Campus Culture and Sexual Assaults

U. of Virginia president, in outlining institution's response to a national problem, talks about gender and drinking, but does so without blaming women.

December 2, 2014
U. of Virginia
Teresa Sullivan

University of Virginia President Teresa Sullivan on Monday acknowledged the role that excessive drinking and a social scene dominated by parties at fraternity houses have played in sexual violence on campus.

After a handful of recent high-profile stumbles by university leaders talking about the intersection of alcohol and sexual assault, Sullivan spoke about the issues in a way that did not appear to blame women.

Comments by other presidents that did appear to place some blame on rape victims were met quickly with criticism online and via social media. Yet response to Sullivan’s remarks has been, if not praised, at least not widely criticized in the hours following the speech.

Her speech to students Monday was the latest of several campus-wide letters and statements regarding the fallout from a Rolling Stone article published last month that described a brutal on-campus gang rape. The article also was highly critical of what it described as a campus culture that turned a blind eye to sexual assault.  

Sullivan said that university leaders know much of the student population drinks and that binge drinking is a problem.

“Alcohol does not cause rape, but alcohol is often a tool of the predator,” she said.

Women and men should know what they’re drinking and where their drink came from, and women have to understand that their usually smaller body weight means that smaller amounts of alcohol will have a bigger effect on them, she said.

“The predators certainly know this,” Sullivan said. “Serving sweet-tasting but high-proof punches to women, while the guys sip a few beers, is often described as the prelude for taking advantage of the women.”

She also touched on date rape drugs: “Let’s call this by its name: this is poisoning. And it should be legally prosecuted as such.”

Finding the right tone when addressing men, women, alcohol and sexual assaults has been problematic for university leaders at a time when colleges are under increased pressure to prevent and punish sexual violence on campus. Many have been accused by students, alumni or advocates for sexual assault victims of using words that either implicitly or explicitly blame women for making themselves victims by drinking too much.
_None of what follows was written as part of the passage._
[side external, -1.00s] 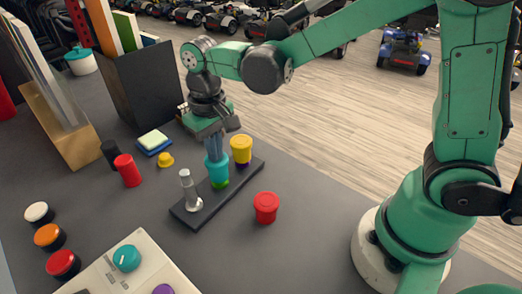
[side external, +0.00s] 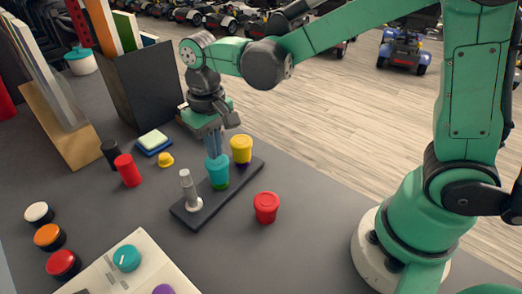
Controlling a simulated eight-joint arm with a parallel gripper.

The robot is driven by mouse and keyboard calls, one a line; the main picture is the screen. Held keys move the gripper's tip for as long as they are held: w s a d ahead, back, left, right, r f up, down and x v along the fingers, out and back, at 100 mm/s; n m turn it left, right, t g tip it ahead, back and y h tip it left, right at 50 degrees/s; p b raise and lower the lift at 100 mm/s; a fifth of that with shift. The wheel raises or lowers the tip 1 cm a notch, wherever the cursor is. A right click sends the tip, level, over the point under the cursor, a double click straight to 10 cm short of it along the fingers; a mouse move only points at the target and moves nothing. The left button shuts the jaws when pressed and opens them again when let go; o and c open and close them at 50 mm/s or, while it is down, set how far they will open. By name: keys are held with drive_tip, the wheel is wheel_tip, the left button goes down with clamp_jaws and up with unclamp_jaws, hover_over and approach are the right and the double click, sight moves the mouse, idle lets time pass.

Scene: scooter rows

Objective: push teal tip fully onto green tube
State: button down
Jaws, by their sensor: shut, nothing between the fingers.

Eckerd President Donald R. Eastman III was criticized for recommending that students limit their alcohol consumption and avoid casual sex. Stephen Joel Trachtenberg, the former president of George Washington University, also took heat for saying women need to drink less so they can be sober enough to rebuff unwanted advances. 

Denise Walsh, a U.Va. associate professor of politics and women, gender and sexuality, said Sullivan set the right tone in her speech by expressing her concern about the issue, her gratitude for the responses of students and faculty so far, and her desire to have U.Va. be a leader in addressing its sexual assaults

Sullivan noted that alcohol doesn't cause sexual assault, but also recognizes that alcohol abuse is still part of the wider discussion on preventing sexual violence since many assaults involve alcohol, Walsh said in an email. 

“Studies show that college men think that when college women drink, that they want sex, but this is not true,” she said. “Drinking culture is thus closely intertwined with rape culture.”

English Associate Professor Victoria Olwell, who helped organize a “Take Back the Party” rally last week to protest sexual assaults on campus, said she hadn't had time to digest Sullivan's speech yet. But she did caution against putting too much attention on the words and actions of high-profile university leaders.

Olwell said she’s concerned that the media focus on particular people distracts from the institutional problems that have allowed sexual assault to become such a problem on campuses, such as allowing colleges to adjudicate sexual assault claims or how the undergraduate social scene facilitates sexual violence.  

In her speech, Sullivan outlined several changes that will take place starting next semester and said that her major priority in the coming months will be examining the campus's culture. The university will hire an additional trauma counselor for the Women’s Center and provide bystander training for all faculty and students to teach them how to intervene to prevent sexual assaults. 

There will also be an anonymous student survey on sexual misconduct, and the administration will consider whether the university has struck the right balance between supporting survivors who confide in counselors and encouraging them to report the crime.

All social activities at fraternities have been suspended until January, and Sullivan said she’s working with the organizations to draft new agreements to keep students at social events safe. But Sullivan did say the university community has to be careful not to place the blame too broadly on Greek life and fraternities, since there are fraternity men on campus who are just as disgusted by the allegations. 

She ended her speech by saying she would periodically update the community on the progress the university makes on those efforts. 

“Rape is a national problem," she said. "...Now our university has been placed at the center of this crisis. We will not shrink from it. We will lead."